UC Library building wins excellence award
The University of Canterbury’s iconic Puaka-James Hight building has been recognised for its enduring excellence.
UC’s Puaka-James Hight building, which was New Zealand’s largest university building when it opened in 1974, has received the New Zealand Concrete Society’s Enduring Concrete Award in the Building and Civil Engineering Structures more than 25 years old category. The award recognises existing concrete structures still in use today that, when built, were milestones in the development of reinforced or pre-stressed concrete.
The award is a tribute to those who built and designed the building, and to those who have maintained it over the decades. UC Structural Engineering and Materials Professor Alessandro Palermo, of the Department of Civil and Natural Resources Engineering, accepted the award on the University’s behalf at the recent award ceremony.
Standing 53-metres-tall, Puaka-James Hight remains a key part of UC’s Ilam Campus. Floors 2 to 11 are occupied by the Central Library, providing services and collections to support Humanities, Social Sciences, Law, Business and Economics, Music, Education, and Fine Arts.
The Puaka-James Hight building was a major focal point in the total design, unifying the Ilam campus in 1972, when work on the new campus was at its height. Its Brutalist style of modernist architecture, featuring exposed concrete structure and surfaces, took four years to complete. It was named after Sir James Hight, a UC alumnus, professor, educational administrator and historian who was knighted in 1947 for his services to education.

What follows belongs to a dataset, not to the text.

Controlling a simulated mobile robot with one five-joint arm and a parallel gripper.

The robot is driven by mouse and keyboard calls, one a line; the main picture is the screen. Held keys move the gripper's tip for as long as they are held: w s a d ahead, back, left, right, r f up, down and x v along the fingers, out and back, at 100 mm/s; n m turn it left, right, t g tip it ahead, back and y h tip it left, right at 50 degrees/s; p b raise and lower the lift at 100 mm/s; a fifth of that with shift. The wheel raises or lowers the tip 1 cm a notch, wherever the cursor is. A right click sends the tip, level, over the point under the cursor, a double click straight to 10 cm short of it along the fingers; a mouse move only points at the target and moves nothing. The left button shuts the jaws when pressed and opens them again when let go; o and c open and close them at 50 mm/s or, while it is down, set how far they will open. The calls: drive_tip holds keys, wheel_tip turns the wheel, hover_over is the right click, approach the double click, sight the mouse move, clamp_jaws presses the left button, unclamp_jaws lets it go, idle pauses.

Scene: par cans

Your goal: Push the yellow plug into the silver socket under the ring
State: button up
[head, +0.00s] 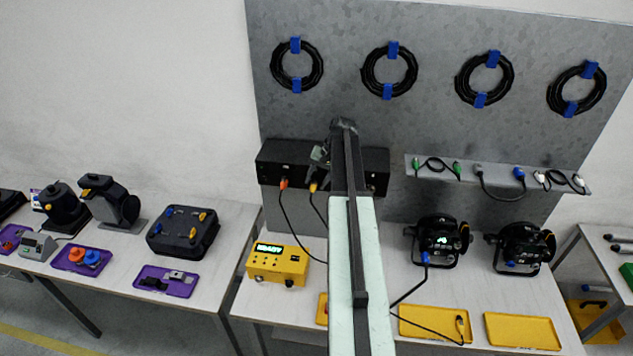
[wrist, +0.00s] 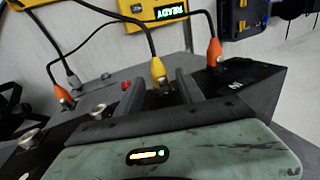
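The yellow plug (wrist: 158,70) on its black cable is between the two fingers of my gripper (wrist: 161,78) in the wrist view. A gap shows on each side of it, so my gripper looks open around it. Its silver tip points at the black box (wrist: 262,90); how deep it sits I cannot tell. In the head view the yellow plug (head: 313,187) hangs at the front of the black box (head: 290,155), just below my gripper (head: 320,158). Silver round fittings (wrist: 98,111) show on the box at left. The ring mark and its socket cannot be made out.
Cables arch close to my fingers. A yellow tester (head: 278,264) reading READY stands on the table below.

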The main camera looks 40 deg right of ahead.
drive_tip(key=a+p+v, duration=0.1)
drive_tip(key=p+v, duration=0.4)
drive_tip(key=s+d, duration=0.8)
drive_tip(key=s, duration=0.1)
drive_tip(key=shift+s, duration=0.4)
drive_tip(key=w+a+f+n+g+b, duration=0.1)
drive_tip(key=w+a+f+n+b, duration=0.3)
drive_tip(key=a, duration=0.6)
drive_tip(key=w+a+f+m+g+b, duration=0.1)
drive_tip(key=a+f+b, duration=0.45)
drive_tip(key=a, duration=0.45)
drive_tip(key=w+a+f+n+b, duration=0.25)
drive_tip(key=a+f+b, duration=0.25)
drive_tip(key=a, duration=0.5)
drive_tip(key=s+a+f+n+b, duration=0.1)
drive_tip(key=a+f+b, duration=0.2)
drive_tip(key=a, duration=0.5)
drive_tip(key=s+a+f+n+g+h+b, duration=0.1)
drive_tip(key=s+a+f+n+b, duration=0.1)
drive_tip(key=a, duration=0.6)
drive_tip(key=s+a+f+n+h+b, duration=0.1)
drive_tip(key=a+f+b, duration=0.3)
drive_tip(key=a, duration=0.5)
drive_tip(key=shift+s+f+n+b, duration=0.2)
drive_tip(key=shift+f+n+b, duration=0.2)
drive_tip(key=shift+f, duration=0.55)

The building was created with an exposed waffle slab concrete floor system, and original construction was led by contracting company C.S. Luney. In 1970 Governor-General Sir Arthur Porritt laid the foundation stone of the James Hight Library at Ilam, with around 300 guests in attendance. In his speech Sir Arthur said, “Most students go to University to drink from a fountain of knowledge – only a tiny minority are content merely with gargling – and what better fountain of knowledge can a university have than a library?”
The 12-storey building endured the September 2010 and February 2011 earthquakes as well as thousands of aftershocks, and as a result required repairs and upgrades. The University required the Puaka-James Hight building remain open during earthquake remedies and upgrades, so the repair was completed from top to bottom in stages including capital upgrade, earthquake repair and betterment. This work was completed by Hawkins in February 2013.
Key factors considered when judging the award were the building’s functional suitability and visual appearance, properties of concrete exploited in the design, innovative use of concrete in composition, structure and form, workmanship and finish, durability and performance, and value for money.
In the same New Zealand Concrete Society award ceremony, the South Rangitikei River Bridge won an award for an outstanding structure both in terms of aesthetics and innovation. The bridge’s main designer, Gavin Cormack from Beca, is an alumnus who received an Honorary Doctorate from UC in 2006. Dr Cormack graduated from UC in 1962 with a Bachelor of Engineering. Since 1969 he has been employed by Beca becoming Executive Chairman in 2000.